* Objective
List all the lines in these records that hold "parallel".
#### Extracted entries
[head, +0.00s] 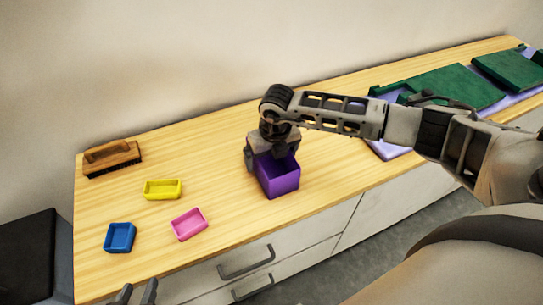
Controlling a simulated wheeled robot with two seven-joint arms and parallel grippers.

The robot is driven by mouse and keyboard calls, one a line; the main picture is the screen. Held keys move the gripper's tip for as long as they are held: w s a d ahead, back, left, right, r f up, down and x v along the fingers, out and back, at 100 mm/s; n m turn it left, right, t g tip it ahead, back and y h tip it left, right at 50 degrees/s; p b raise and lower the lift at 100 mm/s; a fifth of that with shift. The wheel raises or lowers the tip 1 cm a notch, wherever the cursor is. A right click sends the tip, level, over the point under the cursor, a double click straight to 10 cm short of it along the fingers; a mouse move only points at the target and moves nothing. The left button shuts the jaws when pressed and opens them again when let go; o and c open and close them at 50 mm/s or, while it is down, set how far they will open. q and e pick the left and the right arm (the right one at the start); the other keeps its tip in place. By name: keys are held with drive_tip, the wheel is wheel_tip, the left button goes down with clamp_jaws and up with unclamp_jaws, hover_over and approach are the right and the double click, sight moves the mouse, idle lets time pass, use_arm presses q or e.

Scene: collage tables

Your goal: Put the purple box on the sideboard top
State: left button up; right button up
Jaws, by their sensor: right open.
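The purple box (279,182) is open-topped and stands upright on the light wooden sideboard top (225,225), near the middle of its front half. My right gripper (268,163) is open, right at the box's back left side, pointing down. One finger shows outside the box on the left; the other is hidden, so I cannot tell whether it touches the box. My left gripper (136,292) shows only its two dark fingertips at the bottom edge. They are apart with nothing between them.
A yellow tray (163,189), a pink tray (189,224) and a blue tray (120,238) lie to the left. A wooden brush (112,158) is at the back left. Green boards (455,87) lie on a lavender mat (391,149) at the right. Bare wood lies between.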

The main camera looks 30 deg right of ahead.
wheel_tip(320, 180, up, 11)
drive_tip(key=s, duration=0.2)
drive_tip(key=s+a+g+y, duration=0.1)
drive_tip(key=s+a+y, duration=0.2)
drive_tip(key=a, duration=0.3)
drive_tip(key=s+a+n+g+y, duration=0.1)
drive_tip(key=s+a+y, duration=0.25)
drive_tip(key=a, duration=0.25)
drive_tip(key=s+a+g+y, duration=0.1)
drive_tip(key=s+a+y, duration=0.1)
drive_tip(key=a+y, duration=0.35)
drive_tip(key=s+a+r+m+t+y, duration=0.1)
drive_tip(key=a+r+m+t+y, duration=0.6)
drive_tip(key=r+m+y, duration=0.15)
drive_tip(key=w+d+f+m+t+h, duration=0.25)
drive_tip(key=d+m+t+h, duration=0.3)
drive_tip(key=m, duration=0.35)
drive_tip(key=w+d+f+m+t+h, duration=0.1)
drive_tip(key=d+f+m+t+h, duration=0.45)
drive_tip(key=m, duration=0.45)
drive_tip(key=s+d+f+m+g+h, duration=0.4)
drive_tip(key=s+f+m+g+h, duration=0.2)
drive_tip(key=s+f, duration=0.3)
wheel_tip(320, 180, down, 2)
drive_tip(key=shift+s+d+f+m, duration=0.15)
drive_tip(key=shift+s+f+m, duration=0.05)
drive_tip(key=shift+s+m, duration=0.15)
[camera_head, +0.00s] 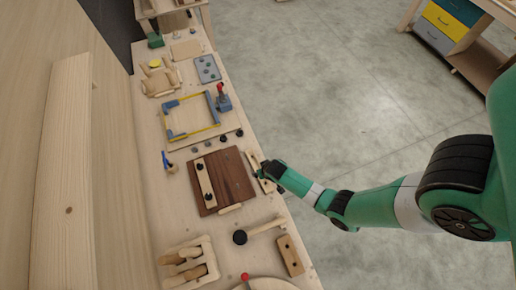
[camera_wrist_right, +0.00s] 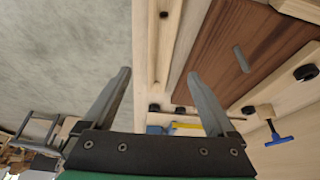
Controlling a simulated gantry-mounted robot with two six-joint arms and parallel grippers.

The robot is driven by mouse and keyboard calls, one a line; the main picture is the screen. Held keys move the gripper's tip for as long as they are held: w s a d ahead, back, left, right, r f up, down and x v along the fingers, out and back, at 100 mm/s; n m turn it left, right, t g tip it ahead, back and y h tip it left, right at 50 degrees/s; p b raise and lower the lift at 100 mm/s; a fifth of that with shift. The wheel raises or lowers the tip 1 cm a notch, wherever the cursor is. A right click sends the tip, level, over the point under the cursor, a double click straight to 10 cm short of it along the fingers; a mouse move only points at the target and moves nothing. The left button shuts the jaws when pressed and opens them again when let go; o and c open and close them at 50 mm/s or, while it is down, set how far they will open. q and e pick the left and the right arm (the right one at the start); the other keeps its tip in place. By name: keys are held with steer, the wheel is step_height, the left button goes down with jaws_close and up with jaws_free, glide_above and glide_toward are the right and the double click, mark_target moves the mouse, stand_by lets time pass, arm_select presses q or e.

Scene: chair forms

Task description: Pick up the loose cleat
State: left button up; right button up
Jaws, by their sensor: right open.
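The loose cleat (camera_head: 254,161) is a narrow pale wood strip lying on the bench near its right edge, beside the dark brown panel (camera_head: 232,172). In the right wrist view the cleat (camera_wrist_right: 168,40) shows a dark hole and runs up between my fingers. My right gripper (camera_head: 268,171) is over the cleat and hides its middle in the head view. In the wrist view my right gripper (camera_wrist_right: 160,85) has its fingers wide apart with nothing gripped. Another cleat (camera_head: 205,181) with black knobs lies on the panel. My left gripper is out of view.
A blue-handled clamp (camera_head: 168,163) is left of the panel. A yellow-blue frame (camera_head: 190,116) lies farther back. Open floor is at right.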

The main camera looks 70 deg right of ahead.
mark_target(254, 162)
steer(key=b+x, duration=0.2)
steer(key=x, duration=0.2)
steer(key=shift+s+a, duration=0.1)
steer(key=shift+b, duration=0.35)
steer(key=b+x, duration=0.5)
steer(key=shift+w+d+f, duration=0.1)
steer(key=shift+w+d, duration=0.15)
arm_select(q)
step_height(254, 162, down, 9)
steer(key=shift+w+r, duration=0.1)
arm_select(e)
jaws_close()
########
#### Extracted entries
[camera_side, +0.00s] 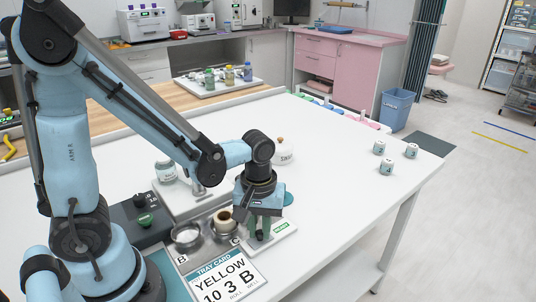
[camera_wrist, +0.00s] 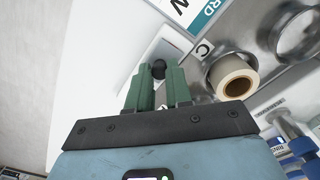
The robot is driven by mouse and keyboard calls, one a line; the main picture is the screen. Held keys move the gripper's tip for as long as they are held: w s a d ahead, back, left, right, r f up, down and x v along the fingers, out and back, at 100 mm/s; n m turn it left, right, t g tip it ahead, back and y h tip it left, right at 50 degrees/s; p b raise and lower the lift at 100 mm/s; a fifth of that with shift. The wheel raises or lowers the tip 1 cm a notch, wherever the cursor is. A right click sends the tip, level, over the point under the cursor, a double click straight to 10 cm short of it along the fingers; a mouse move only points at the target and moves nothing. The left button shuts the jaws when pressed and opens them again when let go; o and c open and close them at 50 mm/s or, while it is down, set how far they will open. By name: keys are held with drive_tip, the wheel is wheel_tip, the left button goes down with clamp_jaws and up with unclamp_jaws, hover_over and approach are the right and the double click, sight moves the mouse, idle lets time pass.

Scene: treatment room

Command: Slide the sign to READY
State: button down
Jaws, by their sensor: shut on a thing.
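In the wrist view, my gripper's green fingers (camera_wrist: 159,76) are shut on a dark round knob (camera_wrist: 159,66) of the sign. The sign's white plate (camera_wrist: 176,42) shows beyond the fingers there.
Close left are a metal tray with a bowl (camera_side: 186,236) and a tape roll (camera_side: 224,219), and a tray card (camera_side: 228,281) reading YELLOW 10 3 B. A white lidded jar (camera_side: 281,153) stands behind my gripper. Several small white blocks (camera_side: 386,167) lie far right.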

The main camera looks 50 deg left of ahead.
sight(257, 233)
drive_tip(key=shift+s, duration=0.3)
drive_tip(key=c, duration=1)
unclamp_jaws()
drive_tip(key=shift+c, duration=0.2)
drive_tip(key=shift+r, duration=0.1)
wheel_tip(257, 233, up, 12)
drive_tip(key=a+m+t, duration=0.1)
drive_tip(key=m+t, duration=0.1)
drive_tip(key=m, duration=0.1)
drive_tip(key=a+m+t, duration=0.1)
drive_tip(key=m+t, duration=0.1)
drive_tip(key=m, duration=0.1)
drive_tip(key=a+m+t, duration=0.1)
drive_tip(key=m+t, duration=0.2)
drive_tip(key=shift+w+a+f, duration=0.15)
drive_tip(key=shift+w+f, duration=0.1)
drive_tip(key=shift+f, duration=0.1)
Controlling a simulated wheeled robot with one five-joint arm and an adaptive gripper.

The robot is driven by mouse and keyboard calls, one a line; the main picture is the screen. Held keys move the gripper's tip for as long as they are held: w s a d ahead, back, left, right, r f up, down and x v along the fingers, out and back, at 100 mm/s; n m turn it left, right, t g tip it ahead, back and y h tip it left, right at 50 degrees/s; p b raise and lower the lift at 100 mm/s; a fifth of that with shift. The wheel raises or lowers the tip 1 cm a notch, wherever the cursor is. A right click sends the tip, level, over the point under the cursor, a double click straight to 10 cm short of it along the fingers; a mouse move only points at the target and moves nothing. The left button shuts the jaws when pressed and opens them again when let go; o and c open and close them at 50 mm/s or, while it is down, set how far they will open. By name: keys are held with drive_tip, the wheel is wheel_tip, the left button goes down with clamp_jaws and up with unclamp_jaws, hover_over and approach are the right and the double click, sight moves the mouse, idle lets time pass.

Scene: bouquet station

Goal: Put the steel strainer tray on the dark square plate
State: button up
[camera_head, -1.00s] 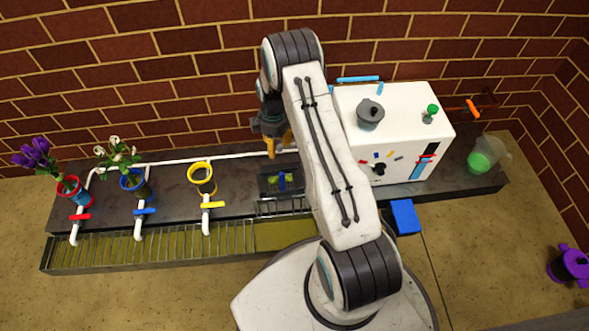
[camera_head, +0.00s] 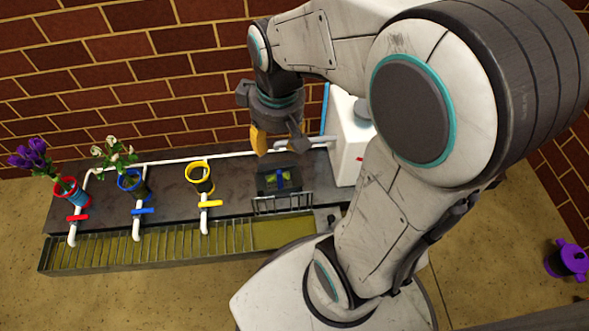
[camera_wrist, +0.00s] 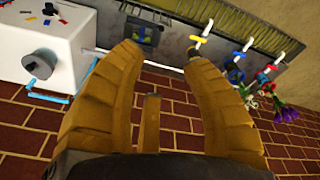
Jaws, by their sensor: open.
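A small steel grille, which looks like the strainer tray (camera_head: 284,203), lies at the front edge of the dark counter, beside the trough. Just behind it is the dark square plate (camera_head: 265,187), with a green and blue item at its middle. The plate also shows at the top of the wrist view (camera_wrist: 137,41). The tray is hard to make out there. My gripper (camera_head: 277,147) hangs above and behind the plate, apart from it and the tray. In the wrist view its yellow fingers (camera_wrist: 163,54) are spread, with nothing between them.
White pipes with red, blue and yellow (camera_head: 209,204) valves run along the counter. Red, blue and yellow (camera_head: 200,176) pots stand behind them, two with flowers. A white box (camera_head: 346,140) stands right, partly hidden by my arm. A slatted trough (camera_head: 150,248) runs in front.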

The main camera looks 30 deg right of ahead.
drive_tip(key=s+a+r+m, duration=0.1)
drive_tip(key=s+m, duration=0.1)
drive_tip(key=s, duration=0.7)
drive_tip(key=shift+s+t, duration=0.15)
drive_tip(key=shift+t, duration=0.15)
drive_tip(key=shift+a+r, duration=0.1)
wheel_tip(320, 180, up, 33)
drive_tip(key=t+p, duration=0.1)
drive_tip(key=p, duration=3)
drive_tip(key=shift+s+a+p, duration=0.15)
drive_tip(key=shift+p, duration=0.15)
########
#### Extracted entries
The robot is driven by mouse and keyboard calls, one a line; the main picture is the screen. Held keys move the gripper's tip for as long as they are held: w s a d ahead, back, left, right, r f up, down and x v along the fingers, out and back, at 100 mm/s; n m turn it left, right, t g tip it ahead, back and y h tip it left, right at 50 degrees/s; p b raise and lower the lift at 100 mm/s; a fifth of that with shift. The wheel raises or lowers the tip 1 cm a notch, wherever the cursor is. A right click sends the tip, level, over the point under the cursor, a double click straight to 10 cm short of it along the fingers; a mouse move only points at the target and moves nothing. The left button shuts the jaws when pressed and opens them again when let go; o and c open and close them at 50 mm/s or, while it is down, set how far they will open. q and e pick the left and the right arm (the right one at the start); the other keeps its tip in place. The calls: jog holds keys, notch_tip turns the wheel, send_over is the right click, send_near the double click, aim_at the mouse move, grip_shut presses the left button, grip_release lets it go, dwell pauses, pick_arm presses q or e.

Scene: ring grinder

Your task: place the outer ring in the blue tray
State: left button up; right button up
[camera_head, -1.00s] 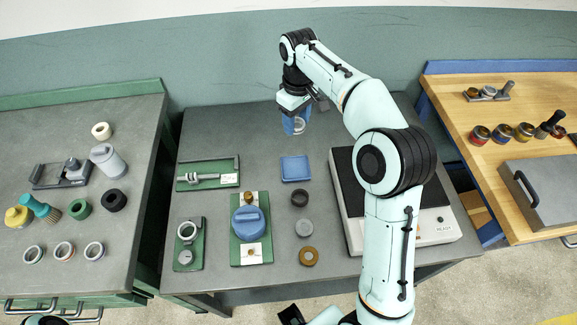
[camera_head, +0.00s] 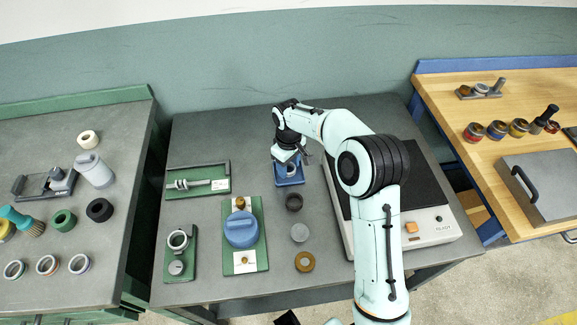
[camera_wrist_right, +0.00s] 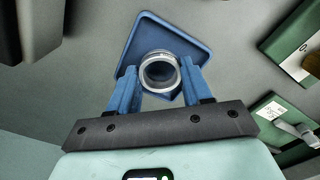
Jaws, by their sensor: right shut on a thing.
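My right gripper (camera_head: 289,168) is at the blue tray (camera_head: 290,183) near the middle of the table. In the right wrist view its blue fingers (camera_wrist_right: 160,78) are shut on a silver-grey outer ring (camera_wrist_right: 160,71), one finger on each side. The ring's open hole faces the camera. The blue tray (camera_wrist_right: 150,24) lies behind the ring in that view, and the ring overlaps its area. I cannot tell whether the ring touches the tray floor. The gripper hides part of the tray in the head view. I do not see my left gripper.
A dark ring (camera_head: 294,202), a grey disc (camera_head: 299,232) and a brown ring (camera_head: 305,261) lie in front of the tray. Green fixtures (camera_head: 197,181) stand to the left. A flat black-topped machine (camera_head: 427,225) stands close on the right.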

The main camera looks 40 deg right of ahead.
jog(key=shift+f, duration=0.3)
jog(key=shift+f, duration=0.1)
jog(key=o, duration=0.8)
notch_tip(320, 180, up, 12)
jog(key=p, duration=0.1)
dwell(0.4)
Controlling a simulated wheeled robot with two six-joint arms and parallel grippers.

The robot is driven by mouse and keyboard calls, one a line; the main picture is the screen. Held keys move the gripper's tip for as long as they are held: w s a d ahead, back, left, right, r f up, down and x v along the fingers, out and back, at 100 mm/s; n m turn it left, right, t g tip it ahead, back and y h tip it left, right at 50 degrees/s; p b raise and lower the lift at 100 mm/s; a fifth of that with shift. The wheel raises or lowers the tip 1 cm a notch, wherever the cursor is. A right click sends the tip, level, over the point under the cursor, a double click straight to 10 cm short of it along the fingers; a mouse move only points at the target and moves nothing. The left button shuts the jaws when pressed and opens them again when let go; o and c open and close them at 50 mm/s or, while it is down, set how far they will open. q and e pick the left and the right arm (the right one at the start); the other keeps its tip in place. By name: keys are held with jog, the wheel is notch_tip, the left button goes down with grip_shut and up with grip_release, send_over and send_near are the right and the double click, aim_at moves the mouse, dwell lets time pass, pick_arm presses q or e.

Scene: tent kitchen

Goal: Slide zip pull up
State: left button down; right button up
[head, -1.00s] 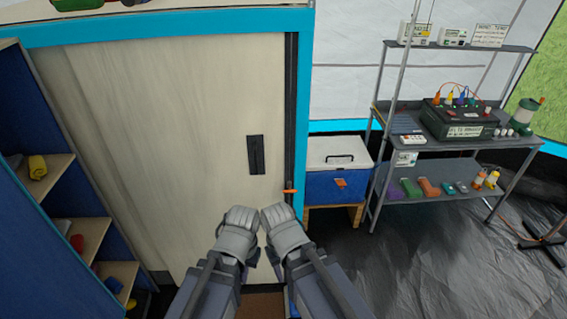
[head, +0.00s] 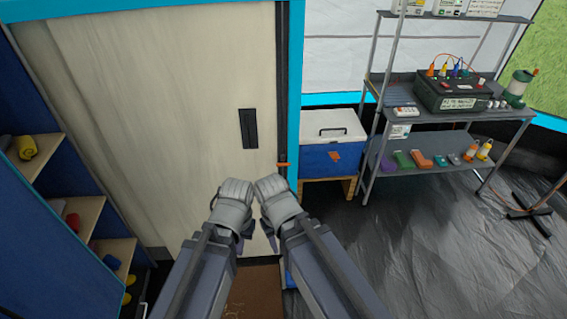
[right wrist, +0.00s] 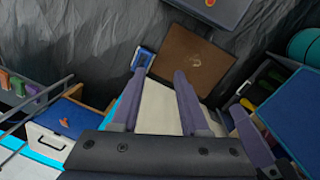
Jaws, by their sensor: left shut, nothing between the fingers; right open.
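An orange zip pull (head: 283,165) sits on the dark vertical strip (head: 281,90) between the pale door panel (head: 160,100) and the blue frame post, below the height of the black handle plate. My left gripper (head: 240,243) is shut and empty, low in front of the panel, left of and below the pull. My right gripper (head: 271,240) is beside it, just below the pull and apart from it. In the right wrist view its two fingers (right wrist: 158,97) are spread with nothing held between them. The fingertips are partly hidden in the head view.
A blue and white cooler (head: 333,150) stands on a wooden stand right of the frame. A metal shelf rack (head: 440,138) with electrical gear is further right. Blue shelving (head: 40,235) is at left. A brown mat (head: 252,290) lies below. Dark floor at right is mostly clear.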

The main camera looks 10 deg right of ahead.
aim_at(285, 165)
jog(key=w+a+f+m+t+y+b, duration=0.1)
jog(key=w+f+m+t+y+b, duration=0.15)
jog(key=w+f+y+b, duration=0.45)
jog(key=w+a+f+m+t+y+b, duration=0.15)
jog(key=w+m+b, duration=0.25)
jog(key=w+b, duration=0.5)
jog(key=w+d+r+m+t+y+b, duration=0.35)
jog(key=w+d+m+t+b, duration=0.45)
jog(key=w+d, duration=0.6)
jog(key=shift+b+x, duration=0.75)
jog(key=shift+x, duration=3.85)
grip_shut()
########
* Correct result
Controlling a simulated wheeled robot with two seven-joint arms and parallel grippers.
Controlling a simulated gantry-mounted robot with two six-joint arms and parallel grippers.
Controlling a simulated wheeled robot with two six-joint arms and parallel grippers.

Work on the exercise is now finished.